Florence's duomo is the city's most iconic landmark. Capped by Filippo Brunelleschi's red-tiled cupola, it's a staggering construction whose breathtaking pink, white and green marble facade and graceful campanile dominate the Renaissance cityscape. Sienese architect Arnolfo di Cambio began work on it in 1296, but construction took almost 150 years and it wasn't consecrated until 1436. In the echoing interior, look out for frescoes by Vasari and Zuccari and up to 44 stained-glass windows.
The duomo's neo-Gothic facade was designed in the 19th century by architect Emilio de Fabris to replace the uncompleted original, torn down in the 16th century. The oldest and most clearly Gothic part of the cathedral is its south flank, pierced by the Porta dei Canonici (Canons' Door), a mid-14th-century High Gothic creation (you enter here to climb up inside the dome).
After the visual wham-bam of the facade, the sparse decoration of the cathedral's vast interior, 155m long and 90m wide, comes as a surprise – most of its artistic treasures have been removed over the centuries according to the vagaries of ecclesiastical fashion, and many are on show in the Museo dell’Opera del Duomo. The interior is also unexpectedly secular in places (a reflection of the sizeable chunk of the cathedral not paid for by the church): down the left aisle two immense frescoes of equestrian statues portray two condottieri (mercenaries) – on the left Niccolò da Tolentino by Andrea del Castagno (1456), and on the right Sir John Hawkwood (who fought in the service of Florence in the 14th century) by Uccello (1436).
Between the left (north) arm of the transept and the apse is the Sagrestia delle Messe (Mass Sacristy), its panelling a marvel of inlaid wood carved by Benedetto and Giuliano da Maiano.
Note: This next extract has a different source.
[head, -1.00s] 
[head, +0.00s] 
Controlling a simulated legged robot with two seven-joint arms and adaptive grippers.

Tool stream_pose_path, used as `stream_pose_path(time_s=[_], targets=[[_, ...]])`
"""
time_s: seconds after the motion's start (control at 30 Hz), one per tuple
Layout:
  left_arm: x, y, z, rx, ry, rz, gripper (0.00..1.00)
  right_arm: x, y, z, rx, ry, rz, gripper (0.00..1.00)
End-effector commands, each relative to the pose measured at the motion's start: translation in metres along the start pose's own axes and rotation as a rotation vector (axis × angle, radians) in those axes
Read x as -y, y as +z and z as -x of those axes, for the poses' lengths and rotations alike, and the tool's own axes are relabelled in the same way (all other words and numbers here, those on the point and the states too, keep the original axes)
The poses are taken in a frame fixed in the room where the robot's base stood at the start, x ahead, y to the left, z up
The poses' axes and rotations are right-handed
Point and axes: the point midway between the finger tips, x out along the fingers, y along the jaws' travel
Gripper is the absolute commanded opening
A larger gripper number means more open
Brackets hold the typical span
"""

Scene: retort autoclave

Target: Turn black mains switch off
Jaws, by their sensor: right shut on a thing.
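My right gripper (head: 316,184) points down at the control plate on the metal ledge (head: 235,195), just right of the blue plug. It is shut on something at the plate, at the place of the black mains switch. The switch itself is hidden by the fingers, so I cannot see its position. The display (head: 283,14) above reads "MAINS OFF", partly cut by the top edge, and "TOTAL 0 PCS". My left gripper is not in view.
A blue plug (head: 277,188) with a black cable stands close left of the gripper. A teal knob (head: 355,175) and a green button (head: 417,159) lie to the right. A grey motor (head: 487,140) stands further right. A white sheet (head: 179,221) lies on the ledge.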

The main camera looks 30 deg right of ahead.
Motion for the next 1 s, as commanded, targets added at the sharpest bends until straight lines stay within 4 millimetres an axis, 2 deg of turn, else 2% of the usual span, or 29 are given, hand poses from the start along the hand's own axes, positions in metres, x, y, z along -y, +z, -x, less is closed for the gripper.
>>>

The fine bronze doors were executed by Luca della Robbia – his only known work in the material. Above the doorway is his glazed terracotta Resurrezione (Resurrection). Visit it only by guided tour.
A stairway near the main entrance of the cathedral leads down to the gift shop and Cripta Santa Reparata, where excavations between 1965 and 1974 unearthed parts of the 5th-century Chiesa di Santa Reparata that originally stood on the site. Should you be visiting on Sunday (when the crypt is closed), know your combined duomo ticket is valid 72 hours.